Когда смерть пришла, меня больше нет вовсе не потому, что я ничто, а потому, что я не в состоянии схватить. Мое властвование, моя мужественность, героизм меня как субъекта не могут быть по отношению к смерти ни мужественностью, ни героизмом. Уже в страдании, в недрах которого было схвачено это соседство со смертью, активность субъекта оборачивается пассивностью, причем все еще в плоскости феномена. Но не в тот миг страдания, когда, загнанный в бытие, я еще ухватываю его и остаюсь субъектом страдания, а в плаче, в рыданиях, в которых отражается страдание; там, где страдание приходит к своей чистоте, где между нами и им больше ничего нет, вот где предельная ответственность высшего принятия на себя обращается в предельную безответственность, в детство. Вот что такое рыдание; вот почему оно возвещает смерть. Умереть значит вернуться в состояние безответственности, быть по-детски потрясенным рыданием.
Позвольте мне еще раз вернуться к Шекспиру. Возможно, я упоминаю его чаще, чем нужно, но иной раз мне кажется, что вся философия это лишь углубленное продумывание Шекспира. Верно ли, что трагический герой берет на себя свою смерть? Позволю себе очень кратко проанализировать конец Макбета. Макбету сообщают, что Бирнамский лес двинулся на замок Дунсинан, это знаменует его поражение, приближается смерть. Узнав, что знамение осуществилось, Макбет говорит: «Ко мне, погибель! Ветер, вой!», но тут же: «В набат!.. В доспехах умирать пойду я в бой!». Еще предстоит сражение перед смертью, второго знамения погибели пока не было. Разве не предрекли ведьмы Макбету, что рожденный женщиной против него бессилен? Но вот перед ним Макдуф, он не был рожден женщиной. Вот смерть. «Язык, отсохни, это возвестивший, кричит Макбет в лицо Макдуфу. Он сразу мужество во мне сломил я не дерусь с тобой».

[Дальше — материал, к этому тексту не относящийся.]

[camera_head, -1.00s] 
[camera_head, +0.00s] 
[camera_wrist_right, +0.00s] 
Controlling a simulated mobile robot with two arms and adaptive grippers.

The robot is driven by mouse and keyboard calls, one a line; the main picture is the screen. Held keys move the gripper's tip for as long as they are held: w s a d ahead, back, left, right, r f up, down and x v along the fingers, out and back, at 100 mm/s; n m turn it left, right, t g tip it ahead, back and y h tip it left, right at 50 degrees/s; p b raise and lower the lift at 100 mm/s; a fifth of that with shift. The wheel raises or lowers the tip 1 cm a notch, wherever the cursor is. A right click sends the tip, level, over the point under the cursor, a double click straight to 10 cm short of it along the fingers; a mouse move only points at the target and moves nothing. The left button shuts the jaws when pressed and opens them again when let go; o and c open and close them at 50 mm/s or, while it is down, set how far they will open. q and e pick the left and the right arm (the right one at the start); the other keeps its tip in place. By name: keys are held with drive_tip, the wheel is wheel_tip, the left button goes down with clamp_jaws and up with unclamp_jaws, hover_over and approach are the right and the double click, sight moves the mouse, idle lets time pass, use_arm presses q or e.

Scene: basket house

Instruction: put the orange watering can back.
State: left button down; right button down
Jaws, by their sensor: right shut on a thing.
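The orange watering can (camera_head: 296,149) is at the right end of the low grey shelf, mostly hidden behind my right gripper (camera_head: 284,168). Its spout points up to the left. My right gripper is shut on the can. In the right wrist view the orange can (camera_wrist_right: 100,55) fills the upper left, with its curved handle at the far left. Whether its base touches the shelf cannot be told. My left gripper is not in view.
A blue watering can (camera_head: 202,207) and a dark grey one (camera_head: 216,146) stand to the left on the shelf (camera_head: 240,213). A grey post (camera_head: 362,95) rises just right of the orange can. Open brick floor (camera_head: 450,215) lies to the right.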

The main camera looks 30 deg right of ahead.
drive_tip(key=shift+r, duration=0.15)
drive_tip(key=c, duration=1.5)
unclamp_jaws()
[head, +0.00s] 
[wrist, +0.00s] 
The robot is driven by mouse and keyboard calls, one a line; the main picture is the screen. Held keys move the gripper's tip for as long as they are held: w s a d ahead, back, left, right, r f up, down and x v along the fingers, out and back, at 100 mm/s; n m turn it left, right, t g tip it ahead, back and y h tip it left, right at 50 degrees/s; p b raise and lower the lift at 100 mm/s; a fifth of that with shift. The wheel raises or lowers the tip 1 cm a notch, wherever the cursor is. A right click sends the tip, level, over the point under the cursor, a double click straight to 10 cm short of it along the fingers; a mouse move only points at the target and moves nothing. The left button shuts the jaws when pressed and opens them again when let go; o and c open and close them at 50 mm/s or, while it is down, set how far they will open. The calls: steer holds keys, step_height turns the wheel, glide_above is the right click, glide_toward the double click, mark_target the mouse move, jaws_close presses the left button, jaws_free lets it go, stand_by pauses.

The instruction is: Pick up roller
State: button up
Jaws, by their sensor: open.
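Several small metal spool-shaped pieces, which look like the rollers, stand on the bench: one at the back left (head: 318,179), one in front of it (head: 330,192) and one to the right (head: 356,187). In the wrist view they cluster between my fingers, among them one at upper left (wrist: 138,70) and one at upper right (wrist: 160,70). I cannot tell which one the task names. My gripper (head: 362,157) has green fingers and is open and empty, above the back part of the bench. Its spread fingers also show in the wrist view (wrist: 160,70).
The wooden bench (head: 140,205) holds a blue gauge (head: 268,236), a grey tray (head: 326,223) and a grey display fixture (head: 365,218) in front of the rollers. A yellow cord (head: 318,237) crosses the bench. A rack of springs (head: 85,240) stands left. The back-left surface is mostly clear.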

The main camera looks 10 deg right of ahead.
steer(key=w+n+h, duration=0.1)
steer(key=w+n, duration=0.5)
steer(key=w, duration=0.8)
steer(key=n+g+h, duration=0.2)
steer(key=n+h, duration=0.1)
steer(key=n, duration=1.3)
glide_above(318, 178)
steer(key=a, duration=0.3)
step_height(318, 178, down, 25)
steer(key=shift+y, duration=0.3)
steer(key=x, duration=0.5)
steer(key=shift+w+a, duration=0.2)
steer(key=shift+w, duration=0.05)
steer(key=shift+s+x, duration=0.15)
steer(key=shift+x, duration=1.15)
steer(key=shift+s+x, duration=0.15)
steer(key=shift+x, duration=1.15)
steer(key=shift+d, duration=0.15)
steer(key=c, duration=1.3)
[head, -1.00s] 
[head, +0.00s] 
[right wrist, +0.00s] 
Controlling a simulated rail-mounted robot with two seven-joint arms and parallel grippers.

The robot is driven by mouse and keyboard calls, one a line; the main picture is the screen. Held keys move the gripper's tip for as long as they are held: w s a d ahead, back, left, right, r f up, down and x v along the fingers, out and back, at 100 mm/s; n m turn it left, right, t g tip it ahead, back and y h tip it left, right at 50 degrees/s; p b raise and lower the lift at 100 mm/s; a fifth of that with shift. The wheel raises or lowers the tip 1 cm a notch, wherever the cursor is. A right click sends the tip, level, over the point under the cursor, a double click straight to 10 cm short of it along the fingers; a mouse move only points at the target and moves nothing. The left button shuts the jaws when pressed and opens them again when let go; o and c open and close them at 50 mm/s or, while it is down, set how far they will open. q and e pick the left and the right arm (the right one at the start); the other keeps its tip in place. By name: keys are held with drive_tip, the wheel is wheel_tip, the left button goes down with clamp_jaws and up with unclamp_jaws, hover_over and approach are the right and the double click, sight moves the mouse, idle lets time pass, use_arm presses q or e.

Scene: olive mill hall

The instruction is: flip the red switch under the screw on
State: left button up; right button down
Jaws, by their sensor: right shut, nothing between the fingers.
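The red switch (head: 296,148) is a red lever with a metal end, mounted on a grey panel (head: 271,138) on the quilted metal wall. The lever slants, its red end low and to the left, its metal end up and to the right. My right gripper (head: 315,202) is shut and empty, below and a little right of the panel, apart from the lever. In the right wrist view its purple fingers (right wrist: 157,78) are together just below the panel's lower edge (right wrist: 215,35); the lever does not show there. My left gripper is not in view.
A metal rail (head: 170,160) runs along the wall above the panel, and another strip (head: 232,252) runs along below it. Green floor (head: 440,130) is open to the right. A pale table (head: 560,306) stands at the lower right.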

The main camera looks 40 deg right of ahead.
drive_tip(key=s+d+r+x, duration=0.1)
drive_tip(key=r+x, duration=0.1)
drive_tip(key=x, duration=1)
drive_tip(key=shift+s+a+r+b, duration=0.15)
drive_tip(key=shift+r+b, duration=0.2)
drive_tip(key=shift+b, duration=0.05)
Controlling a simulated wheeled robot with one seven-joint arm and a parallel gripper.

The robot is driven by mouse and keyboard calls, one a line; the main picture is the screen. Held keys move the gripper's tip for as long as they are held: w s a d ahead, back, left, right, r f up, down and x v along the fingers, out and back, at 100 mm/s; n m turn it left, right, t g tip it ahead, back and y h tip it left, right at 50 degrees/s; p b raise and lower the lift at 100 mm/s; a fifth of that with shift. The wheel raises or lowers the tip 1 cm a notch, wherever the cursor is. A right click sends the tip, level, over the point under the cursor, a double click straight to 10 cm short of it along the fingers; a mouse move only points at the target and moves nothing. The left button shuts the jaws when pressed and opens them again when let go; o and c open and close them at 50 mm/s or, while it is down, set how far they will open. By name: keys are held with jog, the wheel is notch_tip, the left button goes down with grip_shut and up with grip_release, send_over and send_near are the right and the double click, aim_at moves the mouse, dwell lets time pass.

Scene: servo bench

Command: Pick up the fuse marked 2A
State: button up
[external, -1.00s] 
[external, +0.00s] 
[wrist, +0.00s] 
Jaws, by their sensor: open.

Вот та пассивность, когда надежды больше нет. Ее я и назвал концом мужественности. Но надежда тотчас же воскресает, последние слова Макбета таковы: «Хотя Бирнам напал на Дунсинан, и не рожден ты женщиной, мой недруг, я испытаю свой последний шанс». Всегда перед смертью есть последний шанс, и использует его герой, а не смерть. Тот герой, кто видит еще один шанс; человек, который упорно находит шансы. Итак, смерть на себя никогда не берут она приходит сама. Неминуемость смерти есть часть ее сущности. В настоящем утверждается властвование субъекта, и есть надежда. Надежда не добавляется к смерти посредством своего рода сальто-мортале, непоследовательности; она заключена в зазоре, данном субъекту на пороге смерти. Spiro spero.
Весь Гамлет есть пространное свидетельство невозможности взять на себя смерть. Ничто невозможно. Именно ничто дало бы человеку возможность взять смерть на себя и вырвать высшую власть у рабства существования. «Быть или не быть» есть осознание невозможности исчезнуть.
Событие и другой
Что можно извлечь из этого анализа смерти? Смерть полагает предел мужественности субъекта мужественности, ставшей возможною в недрах анонимного бытия благодаря гипостазису и проявившейся в феномене настоящего, в свете. Не в том дело, что есть нечто непосильное субъекту, что его возможности неким образом ограничены; смерть не возвещает реальность, с которой мы не можем совладать из-за недостаточности наших сил; реальность, превосходившая наши силы, встречалась и в мире света. В приближении смерти важно то, что с некоторых пор мы больше не можем мочь; именно здесь субъект утрачивает свое субъективное властвование.
Конец властвованию означает: мы так взяли на себя акт существования, что с нами может случиться событие, которое мы уже не берем на себя, даже так, как в зрении мы берем на себя эмпирический мир, хотя всегда и переполнены им. С нами происходит событие, а у нас решительно ничего «априорного» нет; у нас, как теперь говорят, нет ни малейшего «проекта». Смерть это невозможность того, чтобы у меня был проект. Приближение смерти означает, что мы вступили в отношения с тем, что есть нечто совершенно другое; нечто, несущее в себе свойство быть другим и притом не временно, так что мы могли бы вобрать его в себя в пользовании, нет, такое нечто, само существование которого заключается в том, чтобы быть другим. Мое одиночество не подтверждается, но разбивается смертью.